Live and On Record: Night at the Opera

Live and On Record: Boston Rock Opera: Night at the Opera
By Matt Ashare

The Boston Phoenix (6/2/98 )

It’s not every day that you can walk into a local club and find Gary Cherone covering a Who tune. These days he’s usually covering Van Halen tunes with Van Halen in somewhat larger venues than the downstairs room at the Middle East.

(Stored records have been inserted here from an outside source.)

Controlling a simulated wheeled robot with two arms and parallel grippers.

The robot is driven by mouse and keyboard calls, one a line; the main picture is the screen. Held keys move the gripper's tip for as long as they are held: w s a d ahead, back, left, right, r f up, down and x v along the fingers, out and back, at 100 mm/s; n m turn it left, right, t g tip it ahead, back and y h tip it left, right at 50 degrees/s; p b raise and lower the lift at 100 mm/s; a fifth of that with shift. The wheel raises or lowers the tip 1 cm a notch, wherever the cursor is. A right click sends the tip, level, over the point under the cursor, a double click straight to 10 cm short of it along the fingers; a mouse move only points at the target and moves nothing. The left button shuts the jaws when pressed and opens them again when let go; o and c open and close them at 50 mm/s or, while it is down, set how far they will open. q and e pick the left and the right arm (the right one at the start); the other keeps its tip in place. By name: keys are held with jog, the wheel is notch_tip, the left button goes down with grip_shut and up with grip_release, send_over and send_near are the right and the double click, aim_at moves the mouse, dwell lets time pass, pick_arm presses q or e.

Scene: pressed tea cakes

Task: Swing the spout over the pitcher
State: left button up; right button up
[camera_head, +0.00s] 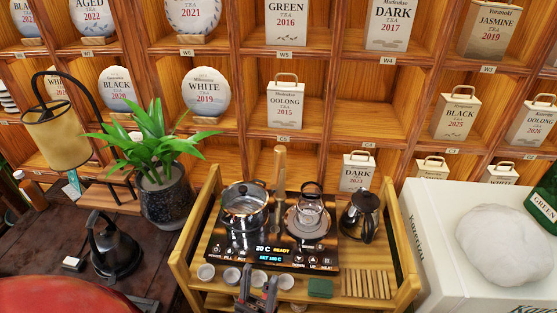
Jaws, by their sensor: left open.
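A wooden upright post (279,178), perhaps the spout's stand, rises at the back of the electric tea stove (268,256), between its two heating spots; a spout on it is too small to make out. A steel pot (243,207) with a glass lid sits on the left spot. A glass kettle (311,212) sits on the right spot. A dark pitcher-like vessel with a handle (358,217) stands right of the stove. My left gripper (257,283) is open, low at the cart's front edge, before the stove and apart from the post. My right gripper is not in view.
The wooden cart (404,262) has raised side rails. Small white cups (206,272) line its front, with a green block (320,288) and wooden sticks (366,284) at right. A potted plant (166,195) and black kettle (115,245) stand left; a white box (432,238) stands right.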

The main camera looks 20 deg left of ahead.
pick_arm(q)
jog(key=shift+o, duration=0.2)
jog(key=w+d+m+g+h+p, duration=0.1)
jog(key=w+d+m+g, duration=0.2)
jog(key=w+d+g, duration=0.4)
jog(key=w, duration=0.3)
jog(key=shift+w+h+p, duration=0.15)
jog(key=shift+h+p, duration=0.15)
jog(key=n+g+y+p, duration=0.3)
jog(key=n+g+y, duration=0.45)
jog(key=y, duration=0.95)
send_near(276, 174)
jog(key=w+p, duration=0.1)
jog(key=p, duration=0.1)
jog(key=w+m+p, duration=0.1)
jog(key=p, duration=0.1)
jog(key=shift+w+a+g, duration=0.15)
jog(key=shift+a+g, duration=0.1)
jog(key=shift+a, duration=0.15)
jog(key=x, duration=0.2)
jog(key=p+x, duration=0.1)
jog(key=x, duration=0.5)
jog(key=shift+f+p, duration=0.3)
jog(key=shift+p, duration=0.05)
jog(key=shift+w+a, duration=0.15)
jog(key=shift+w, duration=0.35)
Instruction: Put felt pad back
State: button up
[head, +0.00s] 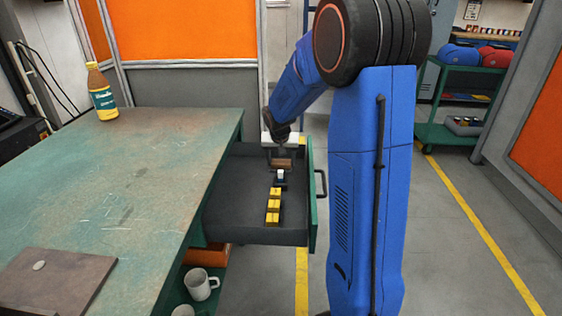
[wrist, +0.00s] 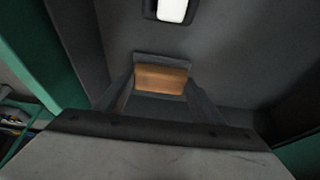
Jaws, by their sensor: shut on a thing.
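My gripper (head: 281,152) is inside the open drawer (head: 232,207), toward its far end, pointing down. It is shut on a small brown block (head: 283,163), which may be the felt pad; its material is hard to tell. In the wrist view the brown block (wrist: 161,79) sits between the two fingers, low over the dark drawer floor. I cannot tell whether it touches the floor. A small black item with a white top (head: 281,176) stands close by, and it also shows in the wrist view (wrist: 172,10).
Several yellow blocks (head: 273,206) stand in a row in the drawer. The green workbench (head: 150,165) at left holds a bottle (head: 102,92) and a brown board (head: 60,285) with a small grey disc (head: 39,266). A mug (head: 200,284) sits below. The drawer's left side is clear.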

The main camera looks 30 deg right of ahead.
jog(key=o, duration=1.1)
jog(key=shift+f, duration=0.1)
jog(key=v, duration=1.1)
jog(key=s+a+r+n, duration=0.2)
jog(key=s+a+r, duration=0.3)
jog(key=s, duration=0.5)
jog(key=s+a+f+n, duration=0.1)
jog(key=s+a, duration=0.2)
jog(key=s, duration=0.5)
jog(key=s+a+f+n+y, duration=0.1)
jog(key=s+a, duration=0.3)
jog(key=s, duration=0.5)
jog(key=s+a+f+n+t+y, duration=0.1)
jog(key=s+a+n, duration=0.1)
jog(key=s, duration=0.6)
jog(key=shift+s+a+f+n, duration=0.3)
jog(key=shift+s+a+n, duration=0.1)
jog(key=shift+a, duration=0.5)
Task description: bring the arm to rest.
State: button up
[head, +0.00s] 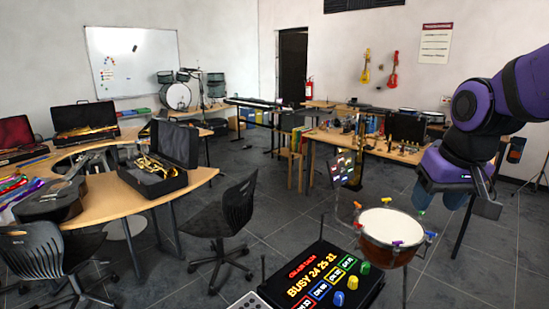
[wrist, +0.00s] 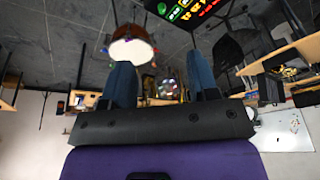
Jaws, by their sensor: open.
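My purple arm (head: 478,115) is raised at the right of the head view, over the floor beyond the drum. My gripper (head: 457,203) hangs from it with blue fingers and a grey body. In the wrist view, my gripper (wrist: 160,72) shows two blue fingers set well apart, with nothing held between them. The picture there is upside down. My gripper is apart from the things around it.
A kettle drum (head: 390,228) with coloured pegs stands left of my gripper. A panel with lit words and knobs (head: 318,278) is at the bottom. A black chair (head: 232,212), a curved table (head: 125,205) and a bench (head: 385,150) stand farther off. Grey floor (head: 490,260) is clear at right.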

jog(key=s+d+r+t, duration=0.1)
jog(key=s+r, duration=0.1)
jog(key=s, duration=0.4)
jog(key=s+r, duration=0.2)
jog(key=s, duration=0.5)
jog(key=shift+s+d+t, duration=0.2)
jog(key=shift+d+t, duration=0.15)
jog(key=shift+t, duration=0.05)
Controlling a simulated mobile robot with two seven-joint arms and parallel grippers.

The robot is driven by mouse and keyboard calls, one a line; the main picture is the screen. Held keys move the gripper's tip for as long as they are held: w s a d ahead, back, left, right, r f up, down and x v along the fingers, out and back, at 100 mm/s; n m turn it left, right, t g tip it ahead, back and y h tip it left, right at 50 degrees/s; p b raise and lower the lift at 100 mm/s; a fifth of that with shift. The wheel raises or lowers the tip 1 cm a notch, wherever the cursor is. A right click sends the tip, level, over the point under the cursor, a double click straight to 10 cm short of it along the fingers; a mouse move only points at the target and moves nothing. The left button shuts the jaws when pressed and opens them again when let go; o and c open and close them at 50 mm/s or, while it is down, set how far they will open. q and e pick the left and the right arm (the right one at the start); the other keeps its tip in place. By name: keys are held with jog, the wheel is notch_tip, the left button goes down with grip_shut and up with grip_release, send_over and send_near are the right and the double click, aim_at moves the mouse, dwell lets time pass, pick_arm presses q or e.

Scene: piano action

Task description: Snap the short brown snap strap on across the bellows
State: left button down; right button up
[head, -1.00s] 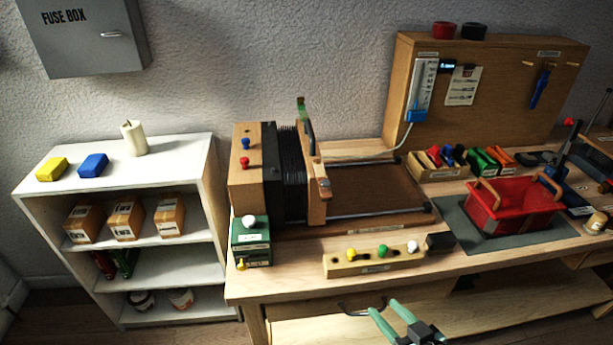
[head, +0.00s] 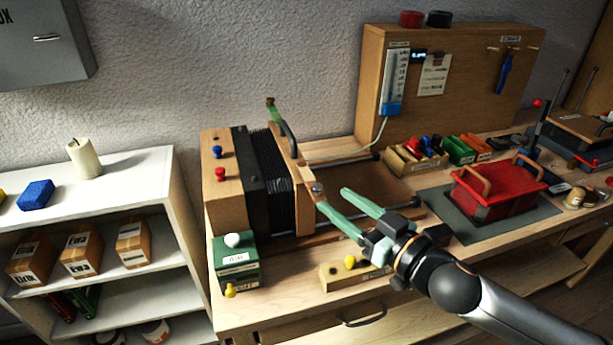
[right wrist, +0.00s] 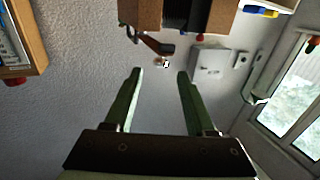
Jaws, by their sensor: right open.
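The black pleated bellows (head: 270,180) stands between the wooden end block (head: 221,185) with blue and red knobs and an upright wooden board (head: 297,177) with a dark handle (head: 288,140). My right gripper (head: 335,200) is open and empty, its green fingers pointing at the board's right side. In the right wrist view, nothing is between the fingers (right wrist: 159,74); a curved brown piece with a dark end (right wrist: 152,43) hangs beyond them. I cannot tell whether it is the snap strap, and I make out no strap across the bellows. My left gripper is not in view.
A green box (head: 236,265) with a white knob stands in front of the end block. A wooden block with a yellow knob (head: 350,262) is partly behind my right arm. A red crate (head: 487,205) stands on a mat to the right. A white shelf is at left.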

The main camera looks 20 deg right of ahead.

But last Saturday night he was back in town for a short sweet reunion with his pals in Boston Rock Opera, an organization dedicated to the celebration of the much (and often rightly) maligned hybrid genre known as “rock opera,” and the group that gave Cherone the chance to play Jesus Christ in a production of Jesus Christ Superstar just a few years ago.

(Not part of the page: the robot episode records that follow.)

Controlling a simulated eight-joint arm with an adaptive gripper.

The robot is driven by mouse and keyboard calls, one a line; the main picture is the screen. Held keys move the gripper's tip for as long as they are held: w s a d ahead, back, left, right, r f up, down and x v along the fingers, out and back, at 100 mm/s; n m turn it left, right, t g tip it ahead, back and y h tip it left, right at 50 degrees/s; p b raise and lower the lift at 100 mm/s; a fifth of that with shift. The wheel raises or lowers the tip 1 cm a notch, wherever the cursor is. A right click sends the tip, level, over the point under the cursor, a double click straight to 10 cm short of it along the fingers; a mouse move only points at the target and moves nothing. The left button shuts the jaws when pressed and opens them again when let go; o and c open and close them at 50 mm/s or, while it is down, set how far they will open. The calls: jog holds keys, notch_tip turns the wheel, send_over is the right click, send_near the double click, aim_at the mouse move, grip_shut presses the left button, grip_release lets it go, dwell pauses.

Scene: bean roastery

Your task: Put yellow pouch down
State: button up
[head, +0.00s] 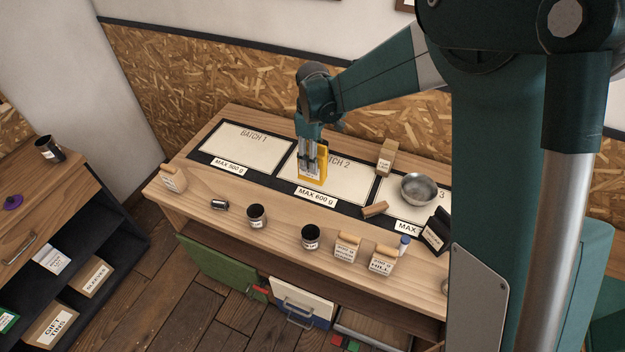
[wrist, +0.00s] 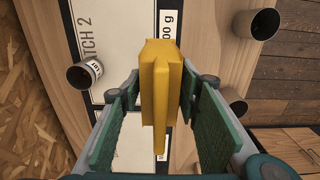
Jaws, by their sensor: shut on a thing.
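The yellow pouch (head: 312,172) is in my gripper (head: 309,158), over the Batch 2 panel (head: 345,183) in the head view. In the wrist view the pouch (wrist: 161,90) sits between the two green finger pads of my gripper (wrist: 160,125), which is shut on it. The pouch looks upright in the head view. I cannot tell whether its bottom touches the panel. Its label is partly hidden by the fingers.
The Batch 1 panel (head: 239,147) is bare. A metal bowl (head: 419,188) and a tan pouch (head: 386,157) stand to the right. Dark cups (head: 257,216) and pouches (head: 347,247) line the counter's front.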

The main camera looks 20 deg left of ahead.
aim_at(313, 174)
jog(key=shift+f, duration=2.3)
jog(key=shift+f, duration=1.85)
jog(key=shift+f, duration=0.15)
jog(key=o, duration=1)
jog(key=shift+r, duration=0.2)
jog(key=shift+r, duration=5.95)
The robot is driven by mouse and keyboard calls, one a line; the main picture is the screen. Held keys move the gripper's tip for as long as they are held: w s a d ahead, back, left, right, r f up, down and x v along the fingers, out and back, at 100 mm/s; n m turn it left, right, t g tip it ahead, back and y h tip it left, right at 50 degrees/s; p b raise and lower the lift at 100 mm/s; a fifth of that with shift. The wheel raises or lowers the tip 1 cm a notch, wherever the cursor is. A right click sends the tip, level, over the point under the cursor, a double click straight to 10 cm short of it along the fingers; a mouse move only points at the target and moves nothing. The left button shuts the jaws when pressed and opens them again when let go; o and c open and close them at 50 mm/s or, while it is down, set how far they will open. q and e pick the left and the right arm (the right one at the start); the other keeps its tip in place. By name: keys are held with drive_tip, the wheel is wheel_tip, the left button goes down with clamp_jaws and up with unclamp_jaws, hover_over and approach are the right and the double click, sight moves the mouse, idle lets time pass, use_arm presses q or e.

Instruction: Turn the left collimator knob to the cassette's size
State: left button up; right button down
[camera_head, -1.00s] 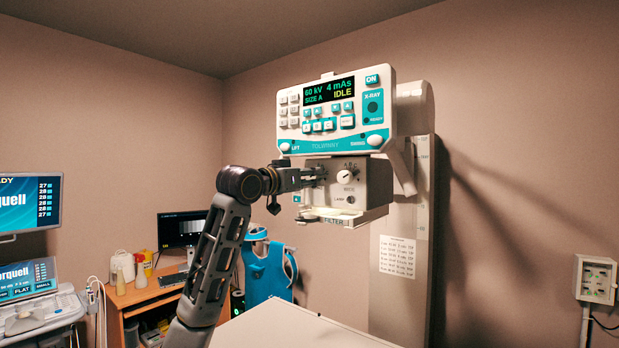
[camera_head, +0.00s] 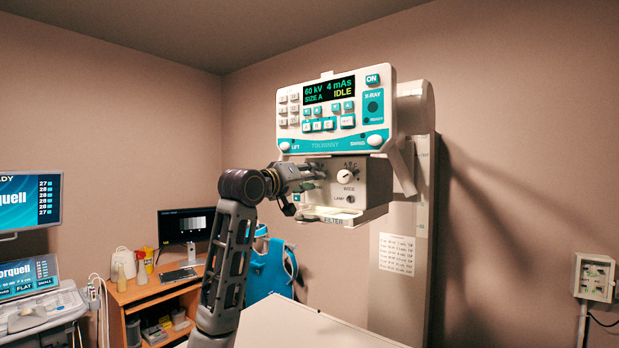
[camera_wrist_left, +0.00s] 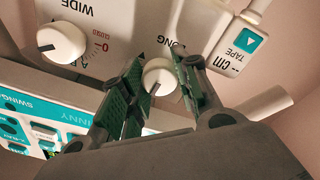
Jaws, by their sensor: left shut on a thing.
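The collimator (camera_head: 376,190) is a pale box under the control console. Its left knob (camera_wrist_left: 160,76) is white with a dark pointer line and shows beside the word LONG in the left wrist view. My left gripper (camera_head: 318,178) is shut on this knob, with a green-padded finger on each side, and hides it in the head view. The right knob (camera_head: 344,176), marked WIDE, is free; it also shows in the left wrist view (camera_wrist_left: 62,43). The left knob's scale is mostly hidden by the fingers. The cassette is not recognisable in view. My right gripper is not in view.
The console display (camera_head: 329,90) reads 60 kV, 4 mAs, SIZE A, IDLE. A pale table top (camera_head: 310,328) lies below the collimator. A tape tab (camera_wrist_left: 240,45) hangs near the gripper. A wooden desk (camera_head: 150,290) stands at left.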

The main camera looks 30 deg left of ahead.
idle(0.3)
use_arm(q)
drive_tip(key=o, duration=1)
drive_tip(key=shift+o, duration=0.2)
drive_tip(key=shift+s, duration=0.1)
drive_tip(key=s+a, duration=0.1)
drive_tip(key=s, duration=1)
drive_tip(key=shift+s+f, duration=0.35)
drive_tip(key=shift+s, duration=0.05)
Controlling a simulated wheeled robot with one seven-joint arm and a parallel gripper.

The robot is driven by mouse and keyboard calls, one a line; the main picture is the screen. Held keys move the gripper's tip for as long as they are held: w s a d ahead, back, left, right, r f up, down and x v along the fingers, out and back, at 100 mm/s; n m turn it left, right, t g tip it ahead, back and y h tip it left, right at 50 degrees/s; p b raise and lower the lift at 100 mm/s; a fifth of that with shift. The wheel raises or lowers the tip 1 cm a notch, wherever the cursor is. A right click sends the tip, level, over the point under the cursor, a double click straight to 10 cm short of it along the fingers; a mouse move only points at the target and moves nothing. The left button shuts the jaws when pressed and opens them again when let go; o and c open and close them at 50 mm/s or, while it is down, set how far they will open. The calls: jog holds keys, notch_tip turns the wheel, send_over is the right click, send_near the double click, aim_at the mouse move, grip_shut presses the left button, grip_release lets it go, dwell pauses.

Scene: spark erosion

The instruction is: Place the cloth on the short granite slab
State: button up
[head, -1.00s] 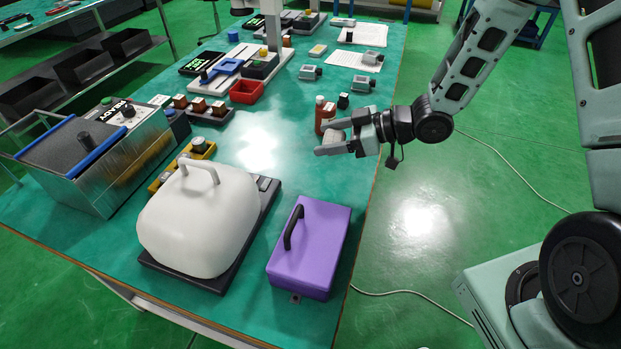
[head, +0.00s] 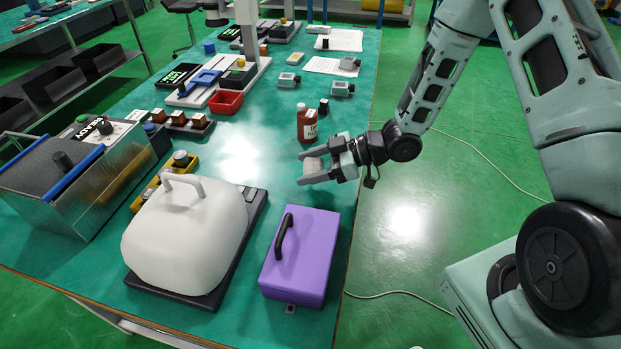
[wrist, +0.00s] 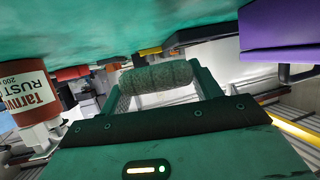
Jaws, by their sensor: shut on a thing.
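A grey rolled cloth (head: 314,164) is held between the fingers of my gripper (head: 305,167), above the teal bench on its right side. In the wrist view the cloth (wrist: 157,76) lies as a rough, dark grey roll across the gap between the fingers (wrist: 155,88). My gripper is shut on it, just in front of a brown bottle and behind the purple box. I cannot pick out the short granite slab with certainty in either view.
The brown bottle (head: 307,124) stands close behind my gripper. The purple box (head: 300,255) with a black handle and a white domed cover (head: 187,238) stand nearer. A red tray (head: 226,102) lies further back. The bench (head: 250,150) is clear left of my gripper.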

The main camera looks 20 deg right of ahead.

Cherone’s performance of the Who’s “The Real Me,” which reunited him with former Extreme bassist Pat Badger, was part of the three-act “Night at the Opera: A Concert Celebrating the Narrative Long-Form Song,” which featured nearly two-dozen mini-productions of songs from actual rock operas (“It’s a Boy,” from the Who’s Tommy), songs from concept albums (“Getting Better All The Time,” from the Beatles’ Sgt Pepper’s Lonely Hearts Club Band), and songs theatrical enough to be related to the rock opera/concept album (from Alice Cooper’s “Billion Dollar Babies” to the Velvet Underground’s “The Gift” to the Jam’s “Thick As Thieves” to Kate Bush’s “Wuthering Heights”). The event was something of a departure for BRO, whose past endeavors have been full-scale productions of complete rock operas, including Jesus Christ Superstar, Ray Davies’s Preservation Act II (which it’ll reprise in October), and Crackpot Notion by local composer Tim Robert.

Act one opened on a strong note with former Sugar drummer Malcolm Travis pounding the skins behind the show’s guitar-playing musical director, Mick Maldonado (a/k/a Mick Mondo), on the “Overture” from Tommy, which was replete with French horn. Travis stuck around to power through a couple of Alice Cooper tunes that came off a little too much like goth-rock dinner theater, but the evening’s first segment ended with one of the production’s highlights — Count Zero’s Peter Moore doing a dead-on Bowie impersonation opposite Crown Electric Company’s Linda Viens on a couple of tunes from Bowie’s 1984-inspired Diamond Dogs. Other standouts included a choral rendition of Queen’s “Bohemian Rhapsody” and Wheeler and Dealer Pat McGrath’s interpretation of Jimmy Dean’s “Big John.” And with only a few exceptions (the band KrebStar butchering the vocals on the Who’s “There’s a Doctor I’ve Found/Go to the Mirror”), everything was more than solid and amusing enough to prove once again that bringing rock opera down to the level of a club show is a really good idea.